A force structure is the combat-capable part of a military organisation which describes how military personnel, and their weapons and equipment, are organised for the operations,[1] missions and tasks expected from them by the particular doctrine of the service or demanded by the environment of the conflict.
Force structuring considers the allocation of officers and other service men and women, their skills, and the relationship between their military units required to provide mutual support during military operations as a military capability of the armed forces in part or as a whole. The totality of the force structure committed to any given military operation, mission or task is called an order of battle.
Another important part of the force structure planning is how the command structure is organised within the order of battle will not reflect the force structure, but the forces command hierarchy and their relative deployment within the Theatre of Military Operations, during operational manoeuvre, or in the Tactical Area of Responsibility.
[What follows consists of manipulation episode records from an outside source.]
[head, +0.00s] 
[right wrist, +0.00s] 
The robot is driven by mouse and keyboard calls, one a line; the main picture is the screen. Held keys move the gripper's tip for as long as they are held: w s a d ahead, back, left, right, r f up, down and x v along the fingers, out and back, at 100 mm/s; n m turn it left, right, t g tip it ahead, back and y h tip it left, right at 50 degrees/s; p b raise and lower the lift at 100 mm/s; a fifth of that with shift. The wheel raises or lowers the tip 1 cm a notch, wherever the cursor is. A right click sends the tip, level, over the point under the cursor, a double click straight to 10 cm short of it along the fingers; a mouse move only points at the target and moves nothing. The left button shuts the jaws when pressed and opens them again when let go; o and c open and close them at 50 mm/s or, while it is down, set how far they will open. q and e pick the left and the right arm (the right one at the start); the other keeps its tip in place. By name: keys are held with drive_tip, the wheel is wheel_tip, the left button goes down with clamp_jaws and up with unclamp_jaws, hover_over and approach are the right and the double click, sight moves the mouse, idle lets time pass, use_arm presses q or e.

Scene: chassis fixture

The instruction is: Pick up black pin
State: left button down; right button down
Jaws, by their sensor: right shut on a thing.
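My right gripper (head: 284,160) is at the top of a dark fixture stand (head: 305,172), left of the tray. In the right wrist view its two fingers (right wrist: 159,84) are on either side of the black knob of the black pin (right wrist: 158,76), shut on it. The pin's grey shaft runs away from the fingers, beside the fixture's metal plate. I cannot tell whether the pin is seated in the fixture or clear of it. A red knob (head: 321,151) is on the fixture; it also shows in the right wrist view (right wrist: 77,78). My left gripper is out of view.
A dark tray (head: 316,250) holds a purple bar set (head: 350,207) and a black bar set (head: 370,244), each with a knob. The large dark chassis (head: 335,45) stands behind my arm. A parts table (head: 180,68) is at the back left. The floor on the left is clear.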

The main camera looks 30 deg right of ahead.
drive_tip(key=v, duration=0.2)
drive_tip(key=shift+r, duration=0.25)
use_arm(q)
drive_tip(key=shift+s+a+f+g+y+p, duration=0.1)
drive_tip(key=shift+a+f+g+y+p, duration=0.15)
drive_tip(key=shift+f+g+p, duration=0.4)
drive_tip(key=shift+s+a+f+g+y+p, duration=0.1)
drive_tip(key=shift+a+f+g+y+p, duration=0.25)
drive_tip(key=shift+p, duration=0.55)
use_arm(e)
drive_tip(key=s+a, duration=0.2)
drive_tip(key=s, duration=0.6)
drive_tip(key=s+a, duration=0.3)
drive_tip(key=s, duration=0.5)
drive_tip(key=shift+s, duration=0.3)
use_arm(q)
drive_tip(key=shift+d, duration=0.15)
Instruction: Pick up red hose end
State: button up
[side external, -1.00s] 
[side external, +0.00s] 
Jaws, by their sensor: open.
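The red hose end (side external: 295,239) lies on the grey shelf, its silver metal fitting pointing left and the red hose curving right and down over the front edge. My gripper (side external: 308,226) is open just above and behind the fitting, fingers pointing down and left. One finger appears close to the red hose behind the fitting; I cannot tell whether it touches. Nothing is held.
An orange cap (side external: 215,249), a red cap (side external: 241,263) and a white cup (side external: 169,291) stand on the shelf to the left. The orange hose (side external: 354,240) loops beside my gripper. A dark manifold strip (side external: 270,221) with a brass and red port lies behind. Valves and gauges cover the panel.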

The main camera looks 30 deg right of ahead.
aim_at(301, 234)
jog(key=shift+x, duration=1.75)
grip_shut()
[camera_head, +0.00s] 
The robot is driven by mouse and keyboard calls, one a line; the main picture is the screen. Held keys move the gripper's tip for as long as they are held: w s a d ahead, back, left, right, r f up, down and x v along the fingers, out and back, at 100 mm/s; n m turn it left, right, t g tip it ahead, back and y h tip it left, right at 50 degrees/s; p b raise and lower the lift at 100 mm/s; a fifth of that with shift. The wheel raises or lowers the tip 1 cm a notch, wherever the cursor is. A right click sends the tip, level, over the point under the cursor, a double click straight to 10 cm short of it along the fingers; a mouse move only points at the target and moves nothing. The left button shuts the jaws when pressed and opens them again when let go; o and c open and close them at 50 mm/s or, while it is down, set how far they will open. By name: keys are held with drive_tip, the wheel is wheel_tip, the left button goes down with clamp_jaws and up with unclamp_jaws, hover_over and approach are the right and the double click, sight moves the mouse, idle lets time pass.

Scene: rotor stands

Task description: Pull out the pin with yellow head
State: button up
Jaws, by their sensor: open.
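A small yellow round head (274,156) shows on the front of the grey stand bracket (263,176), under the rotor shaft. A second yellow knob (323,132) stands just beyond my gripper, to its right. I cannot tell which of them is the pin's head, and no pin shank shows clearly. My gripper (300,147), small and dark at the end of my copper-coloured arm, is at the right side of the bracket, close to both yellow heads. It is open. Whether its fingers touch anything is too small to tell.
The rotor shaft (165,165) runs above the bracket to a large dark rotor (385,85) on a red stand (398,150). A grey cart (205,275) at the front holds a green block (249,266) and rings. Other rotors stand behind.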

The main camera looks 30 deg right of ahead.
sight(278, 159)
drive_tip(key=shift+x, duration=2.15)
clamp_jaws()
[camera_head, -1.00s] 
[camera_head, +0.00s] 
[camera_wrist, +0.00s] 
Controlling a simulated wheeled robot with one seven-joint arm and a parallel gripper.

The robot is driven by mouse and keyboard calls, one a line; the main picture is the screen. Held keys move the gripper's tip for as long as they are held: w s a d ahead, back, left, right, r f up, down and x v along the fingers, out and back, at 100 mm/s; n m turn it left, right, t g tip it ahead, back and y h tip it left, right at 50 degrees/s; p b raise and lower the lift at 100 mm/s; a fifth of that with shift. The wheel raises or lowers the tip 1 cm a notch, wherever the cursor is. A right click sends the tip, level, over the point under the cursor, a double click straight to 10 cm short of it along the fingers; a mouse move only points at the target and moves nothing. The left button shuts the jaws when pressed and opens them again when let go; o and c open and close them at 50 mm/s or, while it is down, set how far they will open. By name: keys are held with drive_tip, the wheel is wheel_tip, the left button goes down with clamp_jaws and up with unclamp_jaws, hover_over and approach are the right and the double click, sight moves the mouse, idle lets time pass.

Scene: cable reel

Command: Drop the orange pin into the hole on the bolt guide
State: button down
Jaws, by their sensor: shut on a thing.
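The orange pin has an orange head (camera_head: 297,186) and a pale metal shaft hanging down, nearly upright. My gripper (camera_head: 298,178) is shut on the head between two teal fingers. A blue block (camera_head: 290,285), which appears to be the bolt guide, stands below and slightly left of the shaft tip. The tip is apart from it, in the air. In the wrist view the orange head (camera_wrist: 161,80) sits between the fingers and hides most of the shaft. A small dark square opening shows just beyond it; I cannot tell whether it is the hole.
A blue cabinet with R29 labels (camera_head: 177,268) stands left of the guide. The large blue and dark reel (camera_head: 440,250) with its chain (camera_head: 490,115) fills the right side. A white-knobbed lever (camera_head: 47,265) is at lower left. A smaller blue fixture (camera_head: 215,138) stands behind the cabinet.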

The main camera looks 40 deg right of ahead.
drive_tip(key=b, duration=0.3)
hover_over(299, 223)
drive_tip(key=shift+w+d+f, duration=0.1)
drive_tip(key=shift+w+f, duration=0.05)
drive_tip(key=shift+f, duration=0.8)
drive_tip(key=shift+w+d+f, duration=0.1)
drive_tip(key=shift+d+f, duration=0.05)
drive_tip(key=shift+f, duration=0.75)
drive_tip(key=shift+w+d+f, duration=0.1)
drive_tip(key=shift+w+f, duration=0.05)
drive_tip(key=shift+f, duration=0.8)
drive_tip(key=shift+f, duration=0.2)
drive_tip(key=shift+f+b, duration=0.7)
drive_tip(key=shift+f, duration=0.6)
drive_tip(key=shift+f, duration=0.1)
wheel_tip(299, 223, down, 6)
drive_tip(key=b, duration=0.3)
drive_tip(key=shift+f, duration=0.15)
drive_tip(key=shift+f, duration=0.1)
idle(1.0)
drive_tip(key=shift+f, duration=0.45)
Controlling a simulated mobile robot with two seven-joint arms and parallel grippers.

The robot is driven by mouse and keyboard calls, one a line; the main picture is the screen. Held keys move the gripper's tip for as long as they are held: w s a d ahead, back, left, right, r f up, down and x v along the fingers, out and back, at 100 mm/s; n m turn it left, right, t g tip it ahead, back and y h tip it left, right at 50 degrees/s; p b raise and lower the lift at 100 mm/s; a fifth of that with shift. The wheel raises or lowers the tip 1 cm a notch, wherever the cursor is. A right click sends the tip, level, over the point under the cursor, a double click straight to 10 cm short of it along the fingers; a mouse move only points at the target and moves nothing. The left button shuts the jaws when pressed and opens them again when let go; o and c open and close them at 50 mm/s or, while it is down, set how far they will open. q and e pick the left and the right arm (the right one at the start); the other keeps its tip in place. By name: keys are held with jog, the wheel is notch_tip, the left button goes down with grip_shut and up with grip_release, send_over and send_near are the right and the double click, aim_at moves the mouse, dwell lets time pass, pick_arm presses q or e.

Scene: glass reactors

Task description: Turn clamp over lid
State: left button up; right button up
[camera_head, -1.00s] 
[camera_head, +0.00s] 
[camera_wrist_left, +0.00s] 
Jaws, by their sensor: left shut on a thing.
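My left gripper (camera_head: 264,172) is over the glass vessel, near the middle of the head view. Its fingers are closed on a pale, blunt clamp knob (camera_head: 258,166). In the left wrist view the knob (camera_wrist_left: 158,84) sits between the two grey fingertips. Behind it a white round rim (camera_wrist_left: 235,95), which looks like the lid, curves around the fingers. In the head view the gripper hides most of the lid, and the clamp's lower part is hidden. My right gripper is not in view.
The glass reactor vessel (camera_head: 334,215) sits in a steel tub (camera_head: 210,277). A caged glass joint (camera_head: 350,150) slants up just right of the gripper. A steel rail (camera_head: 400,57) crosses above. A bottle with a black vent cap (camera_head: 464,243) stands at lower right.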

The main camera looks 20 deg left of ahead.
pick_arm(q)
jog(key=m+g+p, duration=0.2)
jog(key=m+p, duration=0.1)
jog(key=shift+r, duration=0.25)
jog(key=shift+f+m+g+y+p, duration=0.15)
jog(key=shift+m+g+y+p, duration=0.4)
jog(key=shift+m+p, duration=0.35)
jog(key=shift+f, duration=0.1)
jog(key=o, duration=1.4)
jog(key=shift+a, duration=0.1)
The adaptability of any force's force structure is usually tested in wartime to reflect changing nature of warfare, and therefore military doctrine, it usually entails for the participants. Force structure is also often shaped by forces of necessity when there is a lack of trained personnel, experience or appropriate equipment. David Glantz in his When Titans Clash provides an example of how the Red Army after three years of retreats, massive losses, steep learning curves, maturation and regaining the initiative identified this process of change in force structure by The 1944 Field Regulations of the Red Army, or Ustav, formalised their experiences of 1943, including the artillery and the air offensives for the ground forces. Importantly, the 1944 Ustav "stressed the importance of maneuver, surprise, and initiative, three hallmarks of interwar German and Soviet theory".[2] This reflected a continuation of the a steady growth in mechanised force structure pursued by the Red Army since the 1930s, and when "Khalkhin-Gol demonstrated the viability of Soviet theory and force structure".
Currently changes in force structure can be caused not only by changes in forms of warfare and doctrine, but also rapid change in technology and budgetary considerations based on the wider national economy.[3]